There was a military coup in Thailand last month, but walking around the streets of downtown Bangkok you wouldn’t know it. Vendors are out on the sidewalks every weekday morning hawking everything from coin purses to chicken on a stick (dark meat, of course, it’s Asia). Alleyway markets are jammed with shoppers by 9am.
It’s business as usual for the everyday Thai citizen, although hotels and sit down restaurants frequented by tourists have been more affected. It’s low season here, technically monsoon season from May onward. That means sprinkles for an hour or two everyday and overcast skies the rest of the time. The temperature when it’s overcast is in the mid-80s and it’s only slightly more humid than Hawaii in the summer.

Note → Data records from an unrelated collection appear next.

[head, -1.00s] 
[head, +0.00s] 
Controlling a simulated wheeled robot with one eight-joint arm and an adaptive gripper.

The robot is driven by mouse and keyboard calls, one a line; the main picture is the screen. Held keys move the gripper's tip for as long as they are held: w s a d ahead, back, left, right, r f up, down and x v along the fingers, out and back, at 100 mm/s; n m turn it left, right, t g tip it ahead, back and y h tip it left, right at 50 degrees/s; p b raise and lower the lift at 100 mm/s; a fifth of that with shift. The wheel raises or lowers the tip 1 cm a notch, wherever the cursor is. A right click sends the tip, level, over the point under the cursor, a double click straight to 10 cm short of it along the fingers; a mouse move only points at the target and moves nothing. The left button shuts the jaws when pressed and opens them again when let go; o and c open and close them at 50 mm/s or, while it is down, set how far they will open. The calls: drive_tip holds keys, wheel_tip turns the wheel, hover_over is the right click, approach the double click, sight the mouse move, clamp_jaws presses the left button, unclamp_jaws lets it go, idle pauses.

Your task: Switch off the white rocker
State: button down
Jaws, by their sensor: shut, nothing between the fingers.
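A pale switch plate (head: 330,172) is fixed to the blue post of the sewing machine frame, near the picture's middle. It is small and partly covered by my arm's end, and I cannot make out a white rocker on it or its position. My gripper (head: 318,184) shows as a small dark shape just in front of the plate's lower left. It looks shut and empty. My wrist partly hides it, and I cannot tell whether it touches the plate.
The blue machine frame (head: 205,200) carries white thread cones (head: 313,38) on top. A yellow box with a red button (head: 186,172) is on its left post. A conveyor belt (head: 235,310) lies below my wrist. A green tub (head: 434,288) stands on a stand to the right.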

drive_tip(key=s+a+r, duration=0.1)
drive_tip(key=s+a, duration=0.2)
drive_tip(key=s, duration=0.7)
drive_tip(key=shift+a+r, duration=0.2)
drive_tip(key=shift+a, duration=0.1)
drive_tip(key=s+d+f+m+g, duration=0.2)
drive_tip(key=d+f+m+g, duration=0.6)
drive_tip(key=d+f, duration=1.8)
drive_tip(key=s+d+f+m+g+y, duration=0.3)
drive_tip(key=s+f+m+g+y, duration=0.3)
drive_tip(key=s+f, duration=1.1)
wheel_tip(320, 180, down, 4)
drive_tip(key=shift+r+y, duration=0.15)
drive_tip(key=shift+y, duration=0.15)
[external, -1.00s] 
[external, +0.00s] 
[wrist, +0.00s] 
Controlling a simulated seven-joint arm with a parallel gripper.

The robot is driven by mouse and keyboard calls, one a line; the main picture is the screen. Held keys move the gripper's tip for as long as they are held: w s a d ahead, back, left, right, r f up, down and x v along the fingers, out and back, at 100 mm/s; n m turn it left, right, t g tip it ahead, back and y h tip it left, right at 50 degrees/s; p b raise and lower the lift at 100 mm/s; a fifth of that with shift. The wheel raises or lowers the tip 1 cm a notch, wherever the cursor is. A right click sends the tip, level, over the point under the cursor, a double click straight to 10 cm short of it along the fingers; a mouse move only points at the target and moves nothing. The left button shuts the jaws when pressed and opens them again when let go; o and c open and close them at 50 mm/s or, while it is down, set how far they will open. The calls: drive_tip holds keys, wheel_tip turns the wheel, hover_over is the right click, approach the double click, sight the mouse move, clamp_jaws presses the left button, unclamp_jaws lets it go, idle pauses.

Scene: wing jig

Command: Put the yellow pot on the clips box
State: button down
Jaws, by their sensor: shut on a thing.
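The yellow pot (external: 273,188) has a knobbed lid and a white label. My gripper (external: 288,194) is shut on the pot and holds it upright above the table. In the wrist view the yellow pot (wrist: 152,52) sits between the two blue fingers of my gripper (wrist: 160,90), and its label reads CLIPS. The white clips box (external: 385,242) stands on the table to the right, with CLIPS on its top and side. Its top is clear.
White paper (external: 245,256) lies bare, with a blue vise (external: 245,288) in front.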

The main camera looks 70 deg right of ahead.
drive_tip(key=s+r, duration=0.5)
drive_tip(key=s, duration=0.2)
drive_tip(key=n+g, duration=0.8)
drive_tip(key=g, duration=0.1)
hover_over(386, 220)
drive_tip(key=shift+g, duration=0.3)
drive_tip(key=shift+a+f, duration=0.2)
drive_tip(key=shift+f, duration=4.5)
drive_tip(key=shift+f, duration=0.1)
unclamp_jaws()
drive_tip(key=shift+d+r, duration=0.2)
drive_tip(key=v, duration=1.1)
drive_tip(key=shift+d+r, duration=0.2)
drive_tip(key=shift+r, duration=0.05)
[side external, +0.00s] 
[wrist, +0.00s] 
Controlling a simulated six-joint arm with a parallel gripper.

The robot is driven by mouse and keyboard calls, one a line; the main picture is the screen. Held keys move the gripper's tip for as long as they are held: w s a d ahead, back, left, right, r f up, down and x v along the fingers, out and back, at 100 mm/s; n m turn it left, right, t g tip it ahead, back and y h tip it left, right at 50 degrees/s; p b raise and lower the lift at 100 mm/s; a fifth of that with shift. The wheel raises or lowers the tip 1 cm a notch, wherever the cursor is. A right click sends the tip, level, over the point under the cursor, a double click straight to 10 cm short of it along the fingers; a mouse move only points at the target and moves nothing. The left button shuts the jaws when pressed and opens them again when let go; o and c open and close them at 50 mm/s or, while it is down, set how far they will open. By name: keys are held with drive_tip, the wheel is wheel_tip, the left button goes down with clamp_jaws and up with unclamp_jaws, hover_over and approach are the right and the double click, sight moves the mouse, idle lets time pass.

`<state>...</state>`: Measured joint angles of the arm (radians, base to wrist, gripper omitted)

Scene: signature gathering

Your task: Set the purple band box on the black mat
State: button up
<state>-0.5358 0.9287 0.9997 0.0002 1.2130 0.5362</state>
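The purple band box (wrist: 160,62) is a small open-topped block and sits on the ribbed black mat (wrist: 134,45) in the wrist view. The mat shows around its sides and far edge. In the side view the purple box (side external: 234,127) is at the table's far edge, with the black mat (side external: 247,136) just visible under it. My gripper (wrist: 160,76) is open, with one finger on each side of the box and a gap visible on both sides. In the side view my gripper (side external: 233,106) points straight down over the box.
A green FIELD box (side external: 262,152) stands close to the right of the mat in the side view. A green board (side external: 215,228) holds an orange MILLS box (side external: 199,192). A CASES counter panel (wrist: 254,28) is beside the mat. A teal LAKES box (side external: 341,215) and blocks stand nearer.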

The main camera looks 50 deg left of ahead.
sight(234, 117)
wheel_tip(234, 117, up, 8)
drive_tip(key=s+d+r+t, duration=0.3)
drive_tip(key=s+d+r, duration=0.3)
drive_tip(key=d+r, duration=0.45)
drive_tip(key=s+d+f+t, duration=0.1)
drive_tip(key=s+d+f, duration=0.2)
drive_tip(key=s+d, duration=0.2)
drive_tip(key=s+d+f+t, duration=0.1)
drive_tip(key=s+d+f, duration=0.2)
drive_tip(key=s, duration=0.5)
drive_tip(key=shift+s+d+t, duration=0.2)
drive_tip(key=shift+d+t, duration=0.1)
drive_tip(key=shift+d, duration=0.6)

But the bad publicity from the coup has meant bookings are off by half in most places. Krabi and Phuket, beach towns in the south, report occupancies are down to 35 percent.
Practically speaking, this political unrest means lower prices for travelers. We’re staying in a hotel our first 3 days here and when I booked online, rates had been discounted 20 percent. The hotel upgraded us to a bigger room when we got here, too.
There’s been no sign of police or military in the Silom Satorn district around our hotel. It’s a commercial district, lots of office buildings around here. On our cab ride from the airport just before midnight, it looked like some nighttime food stalls were ignoring the midnight-4am curfew. We saw men in fatigues only once on the ride, hanging around two Humvees parked along the side of the road, presumably guarding some government building.
Don’t get me wrong, the situation is still serious. Last I checked, high ranking members of the ousted democratically elected government are still being detained by the junta, as are a few outspoken journalists. Given my profession and our relative lack of knowledge of politics in Southeast Asia, plenty of friends and family questioned the wisdom of our trip.
But as far as the effect of the coup on everyday life? From what we can see, it’s minimal. As a friend who has lived here on and off since 2003 says, “This is now normal for Thailand.” Interesting how American news media portray something rather different.